▶ What is asked
Extract each line of the data below exactly as written.
— Begin —
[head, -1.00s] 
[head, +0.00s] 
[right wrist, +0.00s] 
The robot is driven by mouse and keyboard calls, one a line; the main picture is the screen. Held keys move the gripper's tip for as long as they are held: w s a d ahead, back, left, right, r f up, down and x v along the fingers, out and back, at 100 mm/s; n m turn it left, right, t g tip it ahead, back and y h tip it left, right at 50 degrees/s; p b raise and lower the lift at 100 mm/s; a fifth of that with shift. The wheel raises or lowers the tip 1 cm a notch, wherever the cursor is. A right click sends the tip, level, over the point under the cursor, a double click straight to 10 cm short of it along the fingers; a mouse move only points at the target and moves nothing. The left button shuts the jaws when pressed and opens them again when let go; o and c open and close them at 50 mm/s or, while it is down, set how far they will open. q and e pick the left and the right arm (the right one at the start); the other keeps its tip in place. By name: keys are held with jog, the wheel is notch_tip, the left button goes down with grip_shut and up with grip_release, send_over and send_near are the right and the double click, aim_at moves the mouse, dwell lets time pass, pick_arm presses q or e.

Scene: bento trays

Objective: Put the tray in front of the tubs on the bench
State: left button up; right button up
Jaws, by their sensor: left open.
— End —
▶ Worked solution
[head, -1.00s] 
[head, +0.00s] 
[right wrist, +0.00s] 
The robot is driven by mouse and keyboard calls, one a line; the main picture is the screen. Held keys move the gripper's tip for as long as they are held: w s a d ahead, back, left, right, r f up, down and x v along the fingers, out and back, at 100 mm/s; n m turn it left, right, t g tip it ahead, back and y h tip it left, right at 50 degrees/s; p b raise and lower the lift at 100 mm/s; a fifth of that with shift. The wheel raises or lowers the tip 1 cm a notch, wherever the cursor is. A right click sends the tip, level, over the point under the cursor, a double click straight to 10 cm short of it along the fingers; a mouse move only points at the target and moves nothing. The left button shuts the jaws when pressed and opens them again when let go; o and c open and close them at 50 mm/s or, while it is down, set how far they will open. q and e pick the left and the right arm (the right one at the start); the other keeps its tip in place. By name: keys are held with jog, the wheel is notch_tip, the left button goes down with grip_shut and up with grip_release, send_over and send_near are the right and the double click, aim_at moves the mouse, dwell lets time pass, pick_arm presses q or e.

Scene: bento trays

Objective: Put the tray in front of the tubs on the bench
State: left button up; right button up
Jaws, by their sensor: left open.

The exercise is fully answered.